BAYVIEW — Pockets of the West were still quite wild 60 years ago.

These areas included country towns that were distant from others, like Bayview, Athol and the village of Belmont, which was once a farming community on Parks Road near where Silverwood is now.

"There was a train stop at Belmont, then it came through Farragut, which wasn’t Farragut at the time, and wound down here into Bayview," said local history writer Linda Hackbarth, who built a home in Bayview in 1976. "That served the lime industry and brought tourists."

The women in these communities formed the BAB (Bayview, Athol and Belmont) Women's Club in 1956 to shorten those distances.

"It was an idea to get rural women out doing things together, socializing," Hackbarth said. "But also it was educational. They started out canning and different things women would do at that time, mainly geared to the rural communities, so you didn't find these groups in the cities."

Even though Belmont didn't survive the test of time, the BAB Women's Club is still going strong. BAB members meet once a month 10 months out of the year to raise money for local causes, including the Athol Elementary School Library, scholarships for North Idaho College, 4-H awards and families in need. They also host annual spring and Christmas events to help fund their efforts.

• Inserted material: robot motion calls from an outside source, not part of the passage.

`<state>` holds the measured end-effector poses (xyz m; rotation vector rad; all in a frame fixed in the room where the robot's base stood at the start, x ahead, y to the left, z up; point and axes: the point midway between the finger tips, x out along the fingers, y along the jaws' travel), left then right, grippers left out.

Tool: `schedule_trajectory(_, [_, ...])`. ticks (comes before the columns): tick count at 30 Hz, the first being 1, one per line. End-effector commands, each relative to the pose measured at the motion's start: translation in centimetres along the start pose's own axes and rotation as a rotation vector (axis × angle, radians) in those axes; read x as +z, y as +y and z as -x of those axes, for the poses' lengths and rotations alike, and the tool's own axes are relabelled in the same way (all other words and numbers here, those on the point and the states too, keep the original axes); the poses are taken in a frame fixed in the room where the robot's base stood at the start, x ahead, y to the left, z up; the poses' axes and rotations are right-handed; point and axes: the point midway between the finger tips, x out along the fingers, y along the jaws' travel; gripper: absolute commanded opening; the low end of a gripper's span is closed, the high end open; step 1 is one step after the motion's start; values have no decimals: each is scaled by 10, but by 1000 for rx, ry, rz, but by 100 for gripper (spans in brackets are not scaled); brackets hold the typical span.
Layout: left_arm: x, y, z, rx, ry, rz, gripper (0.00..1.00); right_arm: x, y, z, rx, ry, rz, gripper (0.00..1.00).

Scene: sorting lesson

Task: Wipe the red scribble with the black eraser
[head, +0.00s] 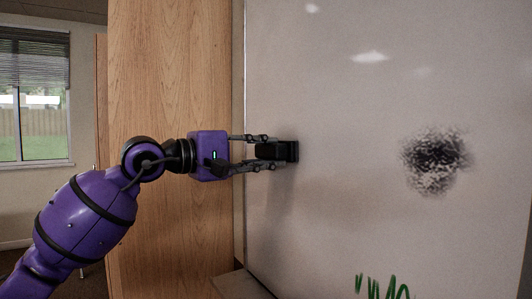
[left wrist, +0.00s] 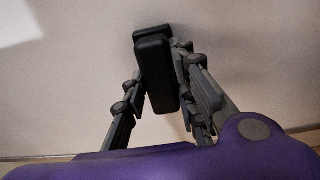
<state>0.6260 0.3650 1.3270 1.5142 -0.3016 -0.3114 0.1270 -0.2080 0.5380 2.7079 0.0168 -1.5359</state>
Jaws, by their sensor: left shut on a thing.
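The black eraser (head: 291,151) is held in my left gripper (head: 268,152) near the left edge of the whiteboard (head: 350,100). Its face is at or very close to the board; I cannot tell whether it touches. In the left wrist view the eraser (left wrist: 155,68) stands between the two fingers of my left gripper (left wrist: 158,92), with the pale board behind it. No red scribble shows in either view. My right gripper is not in view.
A dark smudge (head: 434,160) marks the board to the right of the eraser. Green scribbles (head: 382,288) show at the bottom. A wooden panel (head: 170,80) stands left of the board, and a window (head: 34,95) is at the far left.

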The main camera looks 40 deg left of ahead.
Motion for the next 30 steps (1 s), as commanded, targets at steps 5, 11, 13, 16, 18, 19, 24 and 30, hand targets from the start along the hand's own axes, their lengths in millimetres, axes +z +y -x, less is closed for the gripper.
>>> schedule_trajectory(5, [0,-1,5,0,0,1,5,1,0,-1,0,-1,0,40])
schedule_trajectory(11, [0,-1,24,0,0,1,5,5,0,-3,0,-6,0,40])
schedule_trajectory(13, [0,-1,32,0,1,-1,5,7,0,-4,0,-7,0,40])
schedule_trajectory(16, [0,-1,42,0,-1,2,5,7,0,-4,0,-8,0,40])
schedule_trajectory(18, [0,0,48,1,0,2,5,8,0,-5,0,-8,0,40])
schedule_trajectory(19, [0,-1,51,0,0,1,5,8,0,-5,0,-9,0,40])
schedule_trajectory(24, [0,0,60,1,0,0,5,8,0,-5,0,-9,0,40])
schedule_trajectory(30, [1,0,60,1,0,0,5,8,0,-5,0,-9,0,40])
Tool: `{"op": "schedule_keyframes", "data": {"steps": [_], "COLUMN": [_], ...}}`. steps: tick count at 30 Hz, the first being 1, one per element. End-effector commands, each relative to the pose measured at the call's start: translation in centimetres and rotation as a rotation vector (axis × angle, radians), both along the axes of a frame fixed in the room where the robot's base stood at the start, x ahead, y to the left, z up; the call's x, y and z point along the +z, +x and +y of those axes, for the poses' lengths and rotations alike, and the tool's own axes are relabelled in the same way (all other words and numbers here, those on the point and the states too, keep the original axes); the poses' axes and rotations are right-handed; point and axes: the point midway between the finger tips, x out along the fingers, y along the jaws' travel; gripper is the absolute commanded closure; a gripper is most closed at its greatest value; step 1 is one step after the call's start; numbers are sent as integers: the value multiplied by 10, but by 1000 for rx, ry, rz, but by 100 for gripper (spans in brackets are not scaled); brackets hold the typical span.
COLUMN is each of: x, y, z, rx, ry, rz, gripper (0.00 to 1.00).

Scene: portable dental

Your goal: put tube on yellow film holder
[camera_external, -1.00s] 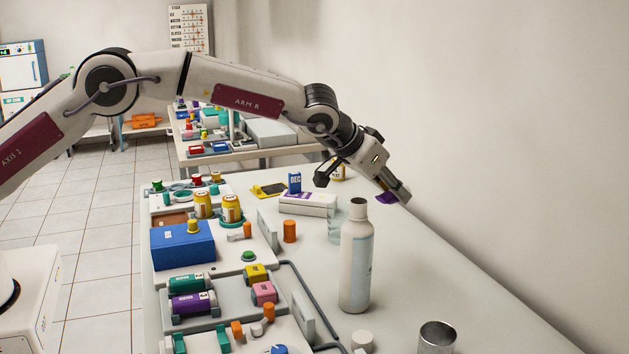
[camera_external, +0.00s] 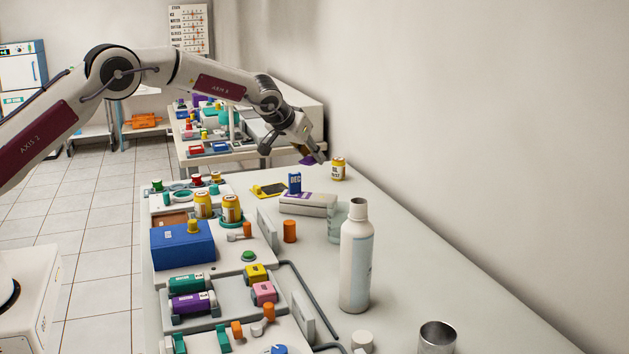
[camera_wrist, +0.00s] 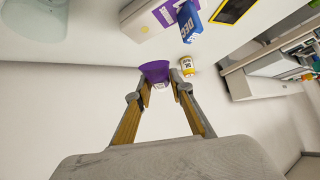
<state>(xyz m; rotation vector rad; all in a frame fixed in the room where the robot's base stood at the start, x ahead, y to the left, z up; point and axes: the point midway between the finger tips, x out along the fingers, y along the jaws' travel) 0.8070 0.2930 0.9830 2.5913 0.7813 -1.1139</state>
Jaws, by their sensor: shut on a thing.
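My gripper (camera_external: 313,152) is shut on a small purple tube (camera_external: 307,161) and holds it in the air over the far part of the bench. In the wrist view the purple tube (camera_wrist: 155,71) sits between the two fingertips (camera_wrist: 163,86), and its lower part is partly hidden by them. The yellow film holder (camera_external: 268,190), a flat yellow plate with a dark face, lies on the bench to the left of and below my gripper in the picture. It also shows at the top of the wrist view (camera_wrist: 234,9). Its top looks bare.
A blue DEC box (camera_external: 294,183) stands by a white and purple carton (camera_external: 308,203) beside the holder. A yellow-labelled bottle (camera_external: 338,169) stands near the wall. A tall white bottle (camera_external: 356,258) is nearer the camera. Several trays and jars fill the left side.

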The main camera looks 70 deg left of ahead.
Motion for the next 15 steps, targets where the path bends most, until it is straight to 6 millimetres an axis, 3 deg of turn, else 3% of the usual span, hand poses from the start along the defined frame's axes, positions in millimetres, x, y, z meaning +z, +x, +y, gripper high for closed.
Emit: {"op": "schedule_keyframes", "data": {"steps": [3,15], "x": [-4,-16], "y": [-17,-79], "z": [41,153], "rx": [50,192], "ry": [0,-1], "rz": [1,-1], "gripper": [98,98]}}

"I love the fun working with the women," said past BAB president Patti Bennett of Bayview, who has been involved in the group since 2007.

"We all work together to fund-raise and help people in need, but we have an awful lot of fun doing it as well,” she said. “It’s just a fun group to be in, and a lot of us like to give our money away.”

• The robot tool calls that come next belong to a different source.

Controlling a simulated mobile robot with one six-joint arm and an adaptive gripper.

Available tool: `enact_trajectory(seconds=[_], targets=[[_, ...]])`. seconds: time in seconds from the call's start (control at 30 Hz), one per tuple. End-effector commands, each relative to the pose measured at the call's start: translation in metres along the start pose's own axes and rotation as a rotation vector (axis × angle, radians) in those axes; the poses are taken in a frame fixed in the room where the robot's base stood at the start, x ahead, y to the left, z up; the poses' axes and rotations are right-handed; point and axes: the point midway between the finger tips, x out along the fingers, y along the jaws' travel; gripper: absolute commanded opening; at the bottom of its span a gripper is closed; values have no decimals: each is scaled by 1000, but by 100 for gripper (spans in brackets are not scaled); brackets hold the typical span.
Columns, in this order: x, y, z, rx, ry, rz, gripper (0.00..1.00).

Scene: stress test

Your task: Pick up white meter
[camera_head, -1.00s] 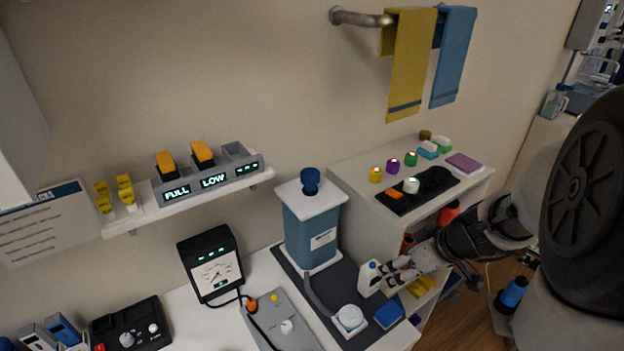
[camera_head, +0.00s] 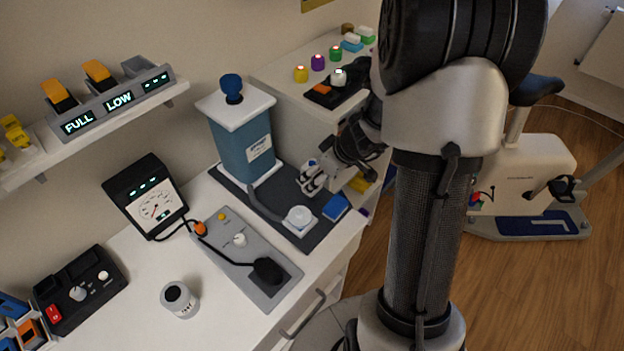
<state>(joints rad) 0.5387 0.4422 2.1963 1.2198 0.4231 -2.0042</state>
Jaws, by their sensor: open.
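No plainly all-white meter stands out. A meter with a white dial in a black case (camera_head: 147,195) stands upright on the white counter, left of the blue pump box. A small white cylinder with a dark top (camera_head: 180,299) stands near the counter's front; I cannot tell whether it is a meter. A round white piece on a square base (camera_head: 299,218) lies on the dark mat before the pump box. My gripper (camera_head: 309,180) is open above the mat's right side, right of the pump box and far from the black-cased meter. Its fingertips are small here.
The blue pump box (camera_head: 240,146) stands on the dark mat (camera_head: 238,183). A blue block (camera_head: 336,207) lies at the mat's right. A grey panel (camera_head: 222,247) has a cable running to the meter. A black control box (camera_head: 80,290) sits left. Bare counter lies around the white cylinder.

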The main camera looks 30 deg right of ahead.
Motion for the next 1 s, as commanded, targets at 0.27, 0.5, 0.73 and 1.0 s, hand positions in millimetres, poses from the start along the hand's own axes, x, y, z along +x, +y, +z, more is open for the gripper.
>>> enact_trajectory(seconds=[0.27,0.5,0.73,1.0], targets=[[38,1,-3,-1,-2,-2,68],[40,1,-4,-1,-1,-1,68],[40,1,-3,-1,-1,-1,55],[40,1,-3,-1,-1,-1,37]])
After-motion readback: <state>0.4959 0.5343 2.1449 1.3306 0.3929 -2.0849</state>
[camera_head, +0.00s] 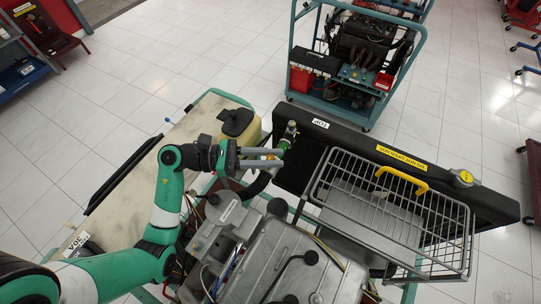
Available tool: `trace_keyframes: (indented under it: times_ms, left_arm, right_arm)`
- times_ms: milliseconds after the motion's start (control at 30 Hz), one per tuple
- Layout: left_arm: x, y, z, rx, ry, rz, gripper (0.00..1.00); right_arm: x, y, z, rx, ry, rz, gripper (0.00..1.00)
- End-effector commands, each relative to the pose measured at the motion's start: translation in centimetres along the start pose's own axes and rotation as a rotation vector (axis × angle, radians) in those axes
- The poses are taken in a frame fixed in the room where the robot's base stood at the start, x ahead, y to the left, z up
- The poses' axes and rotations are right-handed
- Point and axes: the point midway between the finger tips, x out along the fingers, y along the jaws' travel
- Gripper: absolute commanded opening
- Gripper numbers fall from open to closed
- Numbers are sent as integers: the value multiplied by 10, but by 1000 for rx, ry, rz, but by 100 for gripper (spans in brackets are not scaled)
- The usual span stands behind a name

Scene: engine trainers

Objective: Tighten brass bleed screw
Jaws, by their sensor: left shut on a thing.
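My left gripper (280,157) reaches in from the left over the near left end of the black radiator (400,180). Its two grey fingers point right and are closed on a small piece. Only a bit of orange-brass and green shows between and beyond the fingertips, so I take it for the brass bleed screw (272,157), though it is too small to make out clearly. A green fitting with a grey top (288,137) stands just beyond the fingertips. My right gripper is not in view.
A wire basket (440,232) with a yellow handle stands right of the gripper. The grey engine (300,265) with hoses lies below. A cream tank (238,125) with a dark cap sits above left. A teal cart (365,105) stands behind; tiled floor is free around.

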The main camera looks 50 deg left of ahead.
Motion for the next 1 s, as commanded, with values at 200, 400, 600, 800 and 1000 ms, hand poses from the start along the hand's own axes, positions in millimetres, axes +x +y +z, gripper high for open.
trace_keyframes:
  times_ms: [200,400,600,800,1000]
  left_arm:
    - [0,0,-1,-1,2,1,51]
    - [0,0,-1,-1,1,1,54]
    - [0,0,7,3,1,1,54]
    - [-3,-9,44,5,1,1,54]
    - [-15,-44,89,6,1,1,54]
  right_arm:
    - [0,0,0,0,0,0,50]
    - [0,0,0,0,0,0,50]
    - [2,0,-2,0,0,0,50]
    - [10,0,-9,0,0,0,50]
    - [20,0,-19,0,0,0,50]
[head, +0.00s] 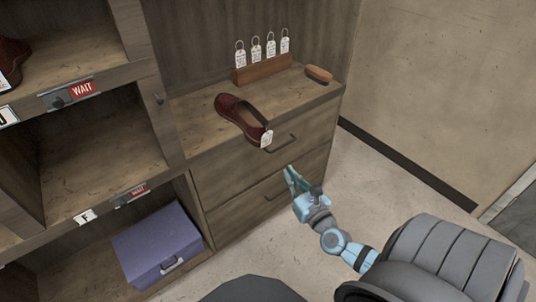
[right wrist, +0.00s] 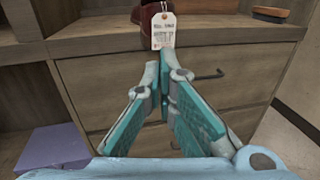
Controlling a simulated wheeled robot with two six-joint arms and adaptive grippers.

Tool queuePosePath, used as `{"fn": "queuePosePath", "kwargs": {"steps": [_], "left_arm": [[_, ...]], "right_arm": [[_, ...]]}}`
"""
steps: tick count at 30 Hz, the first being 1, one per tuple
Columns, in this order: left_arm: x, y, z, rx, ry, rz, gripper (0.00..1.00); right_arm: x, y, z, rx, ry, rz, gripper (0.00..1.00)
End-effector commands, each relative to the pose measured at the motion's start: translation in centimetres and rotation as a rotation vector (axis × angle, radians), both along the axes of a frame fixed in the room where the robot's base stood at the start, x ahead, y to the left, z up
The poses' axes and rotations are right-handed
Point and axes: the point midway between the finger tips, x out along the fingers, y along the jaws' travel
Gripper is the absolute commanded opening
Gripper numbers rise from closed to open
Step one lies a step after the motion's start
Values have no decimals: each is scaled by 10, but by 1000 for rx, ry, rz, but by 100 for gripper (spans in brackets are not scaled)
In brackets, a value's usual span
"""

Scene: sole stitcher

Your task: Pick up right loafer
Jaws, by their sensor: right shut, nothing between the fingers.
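One dark red loafer (head: 240,115) lies on the wooden counter top, its tagged end at the front edge above the drawers. A white paper tag (head: 266,139) hangs from that end. In the right wrist view the loafer (right wrist: 148,14) is partly cut off at the top, with its tag (right wrist: 163,29) hanging down. My right gripper (head: 289,171) is in front of the drawers, below and apart from the loafer. In the right wrist view its teal fingers (right wrist: 166,62) come together at the tips, shut and empty. My left gripper is not in view.
A rack of tags (head: 262,68) and a brush (head: 318,74) stand behind the loafer. A purple box (head: 157,246) sits in the lower left cubby. Another shoe (head: 12,58) is on the upper left shelf.

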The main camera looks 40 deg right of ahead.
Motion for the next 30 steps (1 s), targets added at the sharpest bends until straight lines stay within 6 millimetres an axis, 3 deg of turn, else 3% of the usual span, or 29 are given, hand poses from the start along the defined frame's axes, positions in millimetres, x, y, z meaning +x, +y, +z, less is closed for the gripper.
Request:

On Tuesday, the group celebrated some of that Wild West heritage during its Wild West Social in the Bayview Community Center. About 70 BAB members and friends released their inner cowgirls as they line-danced, listened to cowboy poetry, dined on Western-themed vittles and enjoyed a secondhand Western-wear fashion show.

The ladies usually have a dressy tea function in May, but decided to change it up this year.

“We’re all dressed like ‘Hee Haw’ and it’s been fun," Bennett said. "Two years ago we tried doing a luau and it was so fun."

Hackbarth, who has been in BAB since 1996, said she lived way out on Cape Horn when she joined the club. She said the ladies are "salt of the earth" kind of people.

“It was a way to meet all the women in the community," she said. “In a small community, you’re looking for how to get acquainted."

Kathleen Falco of Careywood attended the Western social with a friend. She said she wanted to see what the group is all about, and she is glad she did.

"I'm really impressed with the way they have it organized," she said. "The whole thing just amazes me."

As for the group's long history, she said that's also impressive.

“If you look at some of the women who have been involved and you hear their stories, they grew up on farms, milking cows and everything," she said. "And then you look at what Bayview has as history, I think it’s amazing."